● **PROBLEM DETAILS**:
Exactly the lines from the one with "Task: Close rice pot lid" to the one with "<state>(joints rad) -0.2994", both included, are to be printed again; leave out the rest.

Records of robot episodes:
++++++++++++++++++++
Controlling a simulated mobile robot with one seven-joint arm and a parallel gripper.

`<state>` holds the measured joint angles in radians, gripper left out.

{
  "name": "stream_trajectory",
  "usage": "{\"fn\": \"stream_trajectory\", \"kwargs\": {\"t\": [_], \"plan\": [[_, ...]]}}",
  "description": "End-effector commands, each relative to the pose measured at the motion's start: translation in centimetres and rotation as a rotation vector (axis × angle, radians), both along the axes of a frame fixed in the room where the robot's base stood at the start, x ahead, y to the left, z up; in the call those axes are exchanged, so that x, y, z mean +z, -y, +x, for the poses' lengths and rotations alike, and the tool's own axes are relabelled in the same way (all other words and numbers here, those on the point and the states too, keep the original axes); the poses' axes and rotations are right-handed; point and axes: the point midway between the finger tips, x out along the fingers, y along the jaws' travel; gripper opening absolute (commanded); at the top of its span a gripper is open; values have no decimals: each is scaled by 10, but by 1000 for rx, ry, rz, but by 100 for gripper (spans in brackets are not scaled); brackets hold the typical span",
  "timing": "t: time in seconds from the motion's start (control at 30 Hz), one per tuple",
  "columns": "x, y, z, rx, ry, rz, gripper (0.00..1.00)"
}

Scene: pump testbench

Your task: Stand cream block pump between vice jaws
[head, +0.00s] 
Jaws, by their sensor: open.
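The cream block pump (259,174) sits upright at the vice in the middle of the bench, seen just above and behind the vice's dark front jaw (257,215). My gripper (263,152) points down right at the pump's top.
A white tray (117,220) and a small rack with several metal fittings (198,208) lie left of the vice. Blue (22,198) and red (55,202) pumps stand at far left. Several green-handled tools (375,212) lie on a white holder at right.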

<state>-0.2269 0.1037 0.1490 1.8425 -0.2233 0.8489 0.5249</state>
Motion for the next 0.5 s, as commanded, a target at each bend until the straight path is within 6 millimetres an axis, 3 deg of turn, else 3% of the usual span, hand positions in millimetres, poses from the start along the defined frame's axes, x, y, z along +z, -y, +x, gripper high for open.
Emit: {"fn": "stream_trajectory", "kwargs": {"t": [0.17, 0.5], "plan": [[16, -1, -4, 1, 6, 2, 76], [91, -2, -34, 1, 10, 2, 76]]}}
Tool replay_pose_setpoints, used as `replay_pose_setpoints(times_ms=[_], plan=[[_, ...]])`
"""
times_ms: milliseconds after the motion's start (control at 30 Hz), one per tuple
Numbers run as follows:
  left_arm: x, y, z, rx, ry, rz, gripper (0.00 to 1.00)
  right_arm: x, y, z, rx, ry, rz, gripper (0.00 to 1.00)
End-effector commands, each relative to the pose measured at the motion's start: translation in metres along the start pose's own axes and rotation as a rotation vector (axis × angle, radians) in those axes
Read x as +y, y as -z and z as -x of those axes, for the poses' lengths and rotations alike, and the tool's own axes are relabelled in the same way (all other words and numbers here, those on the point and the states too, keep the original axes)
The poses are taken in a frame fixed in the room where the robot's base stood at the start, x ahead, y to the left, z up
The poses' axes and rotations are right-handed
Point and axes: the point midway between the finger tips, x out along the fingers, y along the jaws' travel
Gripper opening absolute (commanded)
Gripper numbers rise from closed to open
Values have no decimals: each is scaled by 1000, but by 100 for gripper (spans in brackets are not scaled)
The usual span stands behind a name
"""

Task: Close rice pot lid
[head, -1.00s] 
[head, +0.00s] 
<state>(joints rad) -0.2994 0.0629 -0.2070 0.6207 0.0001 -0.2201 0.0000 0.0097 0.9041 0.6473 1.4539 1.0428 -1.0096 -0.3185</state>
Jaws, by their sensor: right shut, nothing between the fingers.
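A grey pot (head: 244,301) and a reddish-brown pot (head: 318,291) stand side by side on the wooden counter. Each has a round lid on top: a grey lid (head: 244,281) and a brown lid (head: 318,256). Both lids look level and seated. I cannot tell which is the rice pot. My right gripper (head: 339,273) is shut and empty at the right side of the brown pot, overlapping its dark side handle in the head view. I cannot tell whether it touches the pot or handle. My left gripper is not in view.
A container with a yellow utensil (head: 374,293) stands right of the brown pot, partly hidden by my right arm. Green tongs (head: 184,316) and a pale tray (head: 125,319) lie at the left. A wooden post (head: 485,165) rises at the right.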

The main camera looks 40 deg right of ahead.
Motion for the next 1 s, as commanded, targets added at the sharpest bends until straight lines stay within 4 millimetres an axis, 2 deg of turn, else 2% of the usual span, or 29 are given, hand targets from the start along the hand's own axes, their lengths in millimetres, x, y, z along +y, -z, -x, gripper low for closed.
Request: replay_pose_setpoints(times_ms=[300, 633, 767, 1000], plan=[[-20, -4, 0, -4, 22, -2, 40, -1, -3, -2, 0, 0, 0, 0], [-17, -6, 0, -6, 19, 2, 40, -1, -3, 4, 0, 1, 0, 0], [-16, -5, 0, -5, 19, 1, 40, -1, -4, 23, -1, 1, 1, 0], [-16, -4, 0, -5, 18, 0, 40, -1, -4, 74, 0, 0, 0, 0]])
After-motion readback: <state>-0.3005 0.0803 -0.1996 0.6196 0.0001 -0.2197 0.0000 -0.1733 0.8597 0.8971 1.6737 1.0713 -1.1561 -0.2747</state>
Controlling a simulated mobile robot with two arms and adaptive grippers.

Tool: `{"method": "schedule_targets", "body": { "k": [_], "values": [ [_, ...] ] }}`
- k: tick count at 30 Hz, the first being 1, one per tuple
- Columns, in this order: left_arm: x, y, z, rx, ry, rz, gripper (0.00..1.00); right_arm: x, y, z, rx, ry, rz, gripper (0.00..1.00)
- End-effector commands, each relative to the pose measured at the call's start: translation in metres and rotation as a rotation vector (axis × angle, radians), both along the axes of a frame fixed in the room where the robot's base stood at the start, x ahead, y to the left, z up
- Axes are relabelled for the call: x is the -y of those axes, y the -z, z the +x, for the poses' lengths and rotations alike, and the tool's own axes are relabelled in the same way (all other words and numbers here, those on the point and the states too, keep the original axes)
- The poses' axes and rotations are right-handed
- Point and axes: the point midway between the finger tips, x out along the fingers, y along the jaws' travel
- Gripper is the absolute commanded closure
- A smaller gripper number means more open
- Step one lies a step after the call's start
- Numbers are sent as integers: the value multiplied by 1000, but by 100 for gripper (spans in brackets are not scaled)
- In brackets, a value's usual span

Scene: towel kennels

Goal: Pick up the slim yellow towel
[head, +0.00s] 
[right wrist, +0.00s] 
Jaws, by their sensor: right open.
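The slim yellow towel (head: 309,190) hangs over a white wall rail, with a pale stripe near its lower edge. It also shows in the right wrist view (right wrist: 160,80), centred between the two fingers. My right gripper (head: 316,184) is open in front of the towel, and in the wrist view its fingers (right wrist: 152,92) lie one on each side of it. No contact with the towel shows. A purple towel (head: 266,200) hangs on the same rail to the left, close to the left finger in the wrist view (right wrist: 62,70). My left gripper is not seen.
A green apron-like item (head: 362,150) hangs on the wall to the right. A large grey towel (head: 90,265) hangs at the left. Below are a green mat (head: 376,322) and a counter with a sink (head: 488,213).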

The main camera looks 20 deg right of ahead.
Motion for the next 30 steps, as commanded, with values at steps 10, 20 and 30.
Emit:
++++++++++++++++++++
● **EXPECTED OUTPUT**:
Task: Close rice pot lid
[head, -1.00s] 
[head, +0.00s] 
<state>(joints rad) -0.2994 0.0629 -0.2070 0.6207 0.0001 -0.2201 0.0000 0.0097 0.9041 0.6473 1.4539 1.0428 -1.0096 -0.3185</state>

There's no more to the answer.